Le total des adjudications de la vente La Vallière faites à la Bibliothèque s’éleva à la somme de 117,577 livres dont 41,097 livres pour le département des manuscrits, 65,036 pour le département des Imprimés, et 11,444 livres pour le département des Estampes. Quelques mois plus tard, en 1785, on employa une somme de 60,000 livres à l’achat de quittances provenant de la Chambre des Comptes et appartenant à Beaumarchais. Ces papiers pesaient plus de 600 quintaux et remplirent plusieurs voitures entières.

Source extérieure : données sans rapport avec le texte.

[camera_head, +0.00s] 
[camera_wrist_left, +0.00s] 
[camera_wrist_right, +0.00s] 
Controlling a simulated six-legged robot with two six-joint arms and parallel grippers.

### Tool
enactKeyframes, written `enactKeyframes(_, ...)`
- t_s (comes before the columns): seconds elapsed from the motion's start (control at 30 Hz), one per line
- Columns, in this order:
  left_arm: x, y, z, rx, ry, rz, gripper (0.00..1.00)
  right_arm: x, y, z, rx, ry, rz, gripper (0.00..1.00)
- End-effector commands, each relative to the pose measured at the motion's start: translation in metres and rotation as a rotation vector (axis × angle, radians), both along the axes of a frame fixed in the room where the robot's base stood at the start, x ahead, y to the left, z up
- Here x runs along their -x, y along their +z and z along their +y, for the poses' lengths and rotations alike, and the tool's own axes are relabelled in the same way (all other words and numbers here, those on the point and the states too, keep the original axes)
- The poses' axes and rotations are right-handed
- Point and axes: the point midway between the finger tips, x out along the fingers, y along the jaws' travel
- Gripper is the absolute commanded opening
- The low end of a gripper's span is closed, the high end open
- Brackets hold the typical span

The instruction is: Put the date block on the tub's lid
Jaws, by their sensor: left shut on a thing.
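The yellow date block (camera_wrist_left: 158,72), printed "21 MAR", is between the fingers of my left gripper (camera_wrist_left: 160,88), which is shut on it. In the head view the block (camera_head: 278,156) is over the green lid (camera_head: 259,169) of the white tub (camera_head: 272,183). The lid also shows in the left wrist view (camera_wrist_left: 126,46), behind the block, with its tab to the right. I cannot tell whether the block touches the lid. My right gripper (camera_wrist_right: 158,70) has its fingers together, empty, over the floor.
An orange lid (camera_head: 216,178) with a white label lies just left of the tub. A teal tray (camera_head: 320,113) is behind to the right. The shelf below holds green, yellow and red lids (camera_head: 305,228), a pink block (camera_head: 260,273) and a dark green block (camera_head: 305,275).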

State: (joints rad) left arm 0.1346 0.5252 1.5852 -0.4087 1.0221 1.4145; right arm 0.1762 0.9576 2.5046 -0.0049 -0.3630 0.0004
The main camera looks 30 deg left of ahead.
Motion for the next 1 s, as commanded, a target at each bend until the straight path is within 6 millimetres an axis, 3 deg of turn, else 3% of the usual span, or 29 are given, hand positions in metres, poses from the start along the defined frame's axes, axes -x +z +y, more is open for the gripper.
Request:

On pourrait penser que ces dépenses extraordinaires dûrent ralentir le mouvement des acquisitions. Il n’en fut rien cependant. Le registre des comptes de la Bibliothèque de 1785 à 1789, dont sont extraites les notes suivantes, prouve que sans préjudice des achats courants et ordinaires, on ne laissa échapper aucune occasion favorable à l’accroissement de nos collections:
«19 janvier 1785. Payé au sieur Peters la somme de 24,000 livres pour le prix de la collection des œuvres de Rembrandt cédée par ledit sieur Peters à la Bibliothèque du roi.
«17 juin 1786. Payé au sieur Leclerc la somme de 6,000 livres, à-compte du prix des estampes, plans et autres ouvrages remis par lui à la Bibliothèque du roi.
La même année, le baron de Breteuil ouvre un crédit de 12,000 livres pour l’acquisition de livres d’histoire naturelle à la vente de la Bibliothèque de Le Camus de Limars.
«21 décembre 1787. Payé à M. Abeille, secrétaire du bureau du commerce, la somme de 6,000 livres pour le prix convenu des manuscrits et portefeuilles par lui cédés à la Bibliothèque du roi, conformément aux lettres de M. le baron de Breteuil des 11 novembre et 1er décembre 1787.
«19 janvier 1788. Payé à M. Joly, garde du Cabinet des Estampes, la somme de 3,000 livres pour le prix des dessins des tableaux de Carle Vanloo, étant dans le chœur des Augustins de la place des Victoires et dont l’acquisition a été ordonnée pour être placés à la Bibliothèque.
«31 mai 1788. Payé à M. l’abbé de Courçay, garde-adjoint du Cabinet des Médailles, la somme de 10,851 livres pour le prix des médailles acquises par ledit Cabinet à la vente de feu M. Dennery conformément aux lettres de M. le baron de Breteuil des 30 novembre 1786, 3 mai et 4 juin 1788.
«4 mars 1789. Payé au sieur Patin, au nom et comme fondé de procuration de M. le cardinal de Loménie, la somme de 3,102 livres faisant partie de celle de 8,502 livres portée en une ordonnance expédiée le 21 juillet 1788, pour le paiement de différents ouvrages acquis par la Bibliothèque du roi tant de mon dit sieur cardinal de Loménie que des sieurs de Rulhières et abbé Lourdet.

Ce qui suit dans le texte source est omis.